Статья посвящена исследованию противоправной деятельности экстремистских групп, которая направлена на разжигание религиозной розни. Изучен опыт зарубежных государств в борьбе с преступными проявлениями в данной сфере, обоснованы предложения по использованию данного опыта при совершенствовании российского уголовного законодательства. Уголовная политика США и государств Европы в части, направленной на противодействие экстремизму и преступлениям на почве ненависти, в последние десятилетия все больше и больше определяется идеологией толерантности (или мультикультурализма), ставшей в западных демократиях одной из важнейших доминант мировоззрения национальных элит <1>. Указанная тенденция проявляется и в содержании, и в практике применения уголовного законодательства, в том числе законодательства, устанавливающего уголовную ответственность за возбуждение религиозной вражды, разжигание религиозной ненависти и распространение экстремистских идей, затрагивающих религиозные отношения. -------------------------------- <1> Здесь и далее мы исходим из понимания термина "элита", предложенного так называемой теорией элит, в рамках которой работали социологи и политологи В. Парето, Г. Моска, Р. Михельс, Сартори и др. Подробнее об этом см., например: Ашин Г. К. Элитология. М.: МГИМО, 2002.

В социально-политической философии, социологии и политологии XX - XXI вв. сложилось представление об элите как о "лицах, получивших наивысший индекс в своей области деятельности, достигших высшего уровня компетентности" (В. Парето <2>), и при этом контролирующих "большую долю материальных, символических и политических ресурсов общества по сравнению с любой другой социальной стратой", занимающих "высшие посты в иерархии статуса и власти" (А. Сванн, Дж. Мэнор, Э. Куинн, Э. Райс). Именно элита формирует культурные и мировоззренческие доминанты общества. Религиозный выбор народа также оказывается выбором элиты <3>, свидетельством чему служат процесс распространения христианства в Европе и процесс формирования современного секулярного общества. Элита, сосредоточивая в своих руках властные рычаги, способна задействовать методы государственного принуждения, включая методы уголовно-правового регулирования, для борьбы со своими идейными и политическими противниками, создающими, по ее мнению, угрозу существующим общественным отношениям. Разрабатывая и реализуя уголовную политику государства, представители элиты в законодательных органах власти определяют фактическую степень общественной опасности тех или иных социальных явлений и процессов, исходя при этом из собственного мироощущения, собственных интересов, а также из необходимости защищать ту политическую систему общества, которая основана на консенсусе различных "фракций" внутри самой элиты. -------------------------------- <2> См.: Парето В. Компендиум по общей социологии. М.: Издательский дом ГУ-ВШЭ, 2008. С. 308. <3> "Судьбы народов зависят в религиозной сфере от того выбора, что сделают 10 - 15 процентов религиозно самостоятельных граждан... Если задача носит чисто негативный характер - раскол народа, то достаточно эти 15 процентов расколоть на двадцать групп по полпроцента - и народный организм будет духовно обезглавлен. Это то, что и делают сегодня секты в России". См.: Диакон Андрей Кураев. Протестантам о православии. Клин, 2006. С. 614 - 617.

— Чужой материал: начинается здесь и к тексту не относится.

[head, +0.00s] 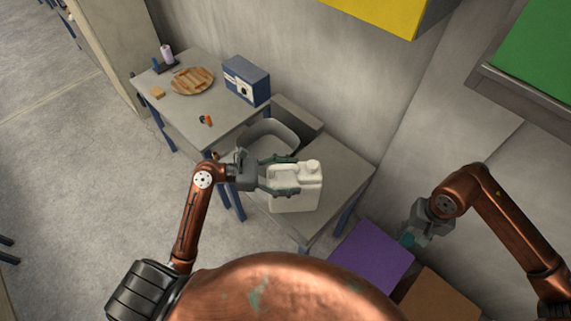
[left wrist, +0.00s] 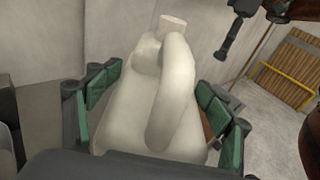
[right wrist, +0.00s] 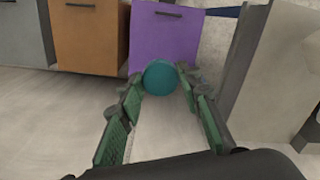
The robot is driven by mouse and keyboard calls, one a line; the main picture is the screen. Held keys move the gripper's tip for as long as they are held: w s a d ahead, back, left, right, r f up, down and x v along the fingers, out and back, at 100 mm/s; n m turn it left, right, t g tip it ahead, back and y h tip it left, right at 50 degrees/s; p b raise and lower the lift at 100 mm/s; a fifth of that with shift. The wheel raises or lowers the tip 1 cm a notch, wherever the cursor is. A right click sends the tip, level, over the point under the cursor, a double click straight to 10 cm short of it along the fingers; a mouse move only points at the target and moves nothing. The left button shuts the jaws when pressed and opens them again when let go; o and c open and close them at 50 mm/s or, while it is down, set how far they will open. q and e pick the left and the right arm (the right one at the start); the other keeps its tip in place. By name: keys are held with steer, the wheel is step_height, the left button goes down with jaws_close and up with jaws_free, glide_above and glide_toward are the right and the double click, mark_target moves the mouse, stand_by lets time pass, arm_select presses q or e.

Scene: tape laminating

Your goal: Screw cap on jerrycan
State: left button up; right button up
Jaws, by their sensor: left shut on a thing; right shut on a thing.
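The white jerrycan (head: 300,201) stands upright on the grey table, its spout (head: 312,165) at the top. In the left wrist view the jerrycan (left wrist: 150,110) fills the space between the green finger pads, with its handle toward the camera and its spout (left wrist: 173,21) at the far top. My left gripper (head: 284,178) is shut around the jerrycan's body. My right gripper (head: 416,229) is apart from it, at the right, in front of the wall. It is shut on the round teal cap (right wrist: 160,77), held at the fingertips; the cap (head: 407,240) is small in the head view.
A grey bin (head: 271,134) stands behind the jerrycan. A purple cabinet (head: 371,255) and an orange-brown one (head: 436,298) lie below my right gripper.

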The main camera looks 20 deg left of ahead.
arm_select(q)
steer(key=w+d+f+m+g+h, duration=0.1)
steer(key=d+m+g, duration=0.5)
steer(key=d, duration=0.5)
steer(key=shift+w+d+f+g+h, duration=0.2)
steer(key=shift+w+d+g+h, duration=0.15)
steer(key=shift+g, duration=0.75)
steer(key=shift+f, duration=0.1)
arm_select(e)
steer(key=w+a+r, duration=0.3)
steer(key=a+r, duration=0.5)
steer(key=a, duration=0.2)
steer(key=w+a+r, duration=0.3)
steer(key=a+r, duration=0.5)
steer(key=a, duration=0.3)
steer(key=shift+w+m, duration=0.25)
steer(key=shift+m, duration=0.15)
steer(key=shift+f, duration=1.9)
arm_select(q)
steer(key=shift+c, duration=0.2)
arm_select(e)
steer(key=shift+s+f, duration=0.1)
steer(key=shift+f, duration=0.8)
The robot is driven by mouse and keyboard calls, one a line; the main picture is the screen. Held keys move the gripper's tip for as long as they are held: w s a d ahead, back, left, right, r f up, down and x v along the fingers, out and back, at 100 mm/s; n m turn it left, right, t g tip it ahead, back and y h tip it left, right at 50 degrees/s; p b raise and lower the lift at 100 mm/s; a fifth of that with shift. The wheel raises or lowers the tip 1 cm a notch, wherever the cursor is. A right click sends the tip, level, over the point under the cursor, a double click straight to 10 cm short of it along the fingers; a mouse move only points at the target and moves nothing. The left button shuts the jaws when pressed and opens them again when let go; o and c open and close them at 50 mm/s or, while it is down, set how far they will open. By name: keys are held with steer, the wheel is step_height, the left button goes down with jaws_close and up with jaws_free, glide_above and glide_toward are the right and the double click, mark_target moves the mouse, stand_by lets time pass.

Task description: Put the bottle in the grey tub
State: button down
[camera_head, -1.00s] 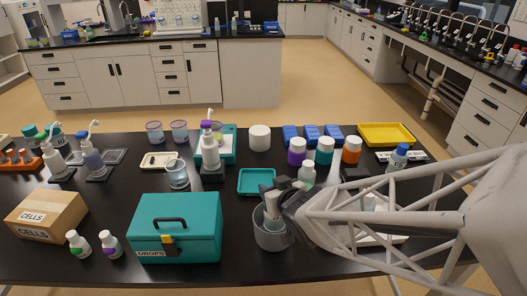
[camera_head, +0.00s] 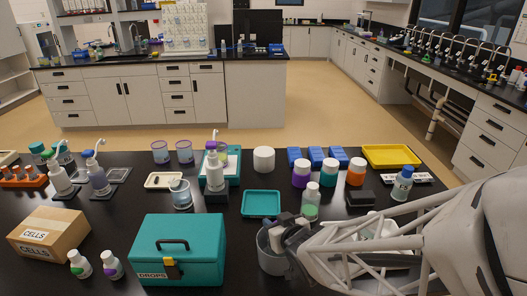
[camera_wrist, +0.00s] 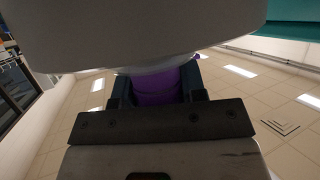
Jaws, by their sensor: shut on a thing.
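The grey tub (camera_head: 264,250) stands on the black bench, right of the teal box. My gripper (camera_head: 290,228) is at the tub's upper right edge, and its parts cover much of the tub's opening. In the wrist view, my gripper (camera_wrist: 160,95) is shut on the purple part of a bottle (camera_wrist: 158,84). A large pale body (camera_wrist: 150,35) fills the top of that view, on the far side of the purple part. In the head view I cannot clearly tell the held bottle from the gripper, nor whether it is inside the tub.
The teal box (camera_head: 180,262) stands close left of the tub. A teal tray (camera_head: 261,204) lies behind it, and a green-labelled bottle (camera_head: 310,205) stands behind the gripper. Purple, teal and orange jars (camera_head: 356,173) stand further back. Two small bottles (camera_head: 112,265) stand front left.

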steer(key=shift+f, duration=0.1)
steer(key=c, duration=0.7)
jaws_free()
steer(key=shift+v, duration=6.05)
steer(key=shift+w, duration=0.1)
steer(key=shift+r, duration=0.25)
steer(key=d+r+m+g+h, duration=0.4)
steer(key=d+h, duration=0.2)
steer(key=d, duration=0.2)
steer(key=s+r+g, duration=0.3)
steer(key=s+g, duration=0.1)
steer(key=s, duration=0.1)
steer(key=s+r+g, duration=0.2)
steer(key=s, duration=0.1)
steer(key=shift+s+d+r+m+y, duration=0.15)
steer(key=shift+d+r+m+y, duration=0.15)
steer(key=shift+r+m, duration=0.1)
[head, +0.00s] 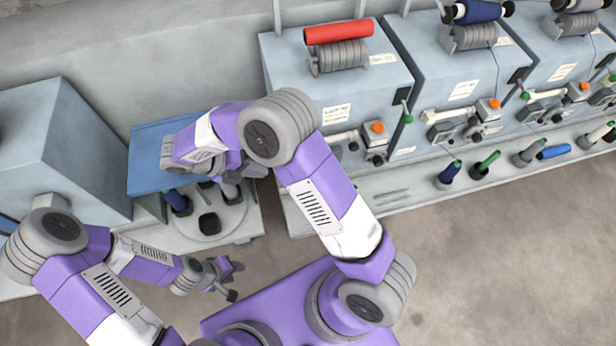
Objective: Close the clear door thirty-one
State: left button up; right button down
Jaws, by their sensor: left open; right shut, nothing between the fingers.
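I cannot make out a clear door for certain; a flat blue panel (150,172) lies at the left, partly behind my right arm, and I cannot tell whether it belongs to the door. My right gripper (210,170) is over the front edge of this panel, near the bobbins; its fingers are mostly hidden by my own arm, and it is shut with nothing seen in it. My left gripper (233,281) is open and empty, lower in the view, over the floor in front of the round plate (225,222).
A dark blue bobbin (178,202) and a grey one (231,192) stand by the round plate. A grey-blue cabinet (60,150) stands at the left. A row of spinning machines (335,95) with spools runs along the right. The floor (500,260) at lower right is clear.

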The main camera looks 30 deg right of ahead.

Религиозные группы, мировоззрение которых на уровне идеологии (вероучения) и психологии вступает в конфронтацию с мировоззрением элиты, становятся в ее глазах радикальными, фундаменталистскими или экстремистскими (de facto эти группы являются маргинальными, так как находятся на периферии общественной жизни). Некоторые такие группы, стремясь занять место элиты, либо прибегают к радикальным средствам борьбы за власть <4>, либо пытаются навязать обществу свою идеологию и религиозно-детерминированные формы поведения <5>. Последнее зачастую превращается в пропаганду религиозного фундаментализма (в западной юридической культуре это называется пропагандой идей ненависти) или поощрение предубеждений одних сообществ в отношении других. В свою очередь, экстремистские религиозные идеи и предубеждения часто служат мотивом для посягательств на жизнь, здоровье и права граждан (в данном случае происходит сращение политической и насильственной преступности). Подобные вызовы в конечном итоге определяют логику и современного российского, и зарубежного уголовного законодательства. -------------------------------- <4> См.: Акадыров З. Украину призвали к созданию халифата. В Крыму пропагандируют интересы "Хизб-ут-Тахрир" // Коммерсантъ - Украина. 2009. 21 янв. Также см.: Казахстан помешал созданию халифата // Рос. газета. 2006. 22 апр. <5> См.: Козаченко И. Я. Тоталитарная религия или религия тоталитаризма // Концептуальные проблемы современного российского судоустройства и судопроизводства. Екатеринбург: УрГЮА, 2006. С. 171 - 184.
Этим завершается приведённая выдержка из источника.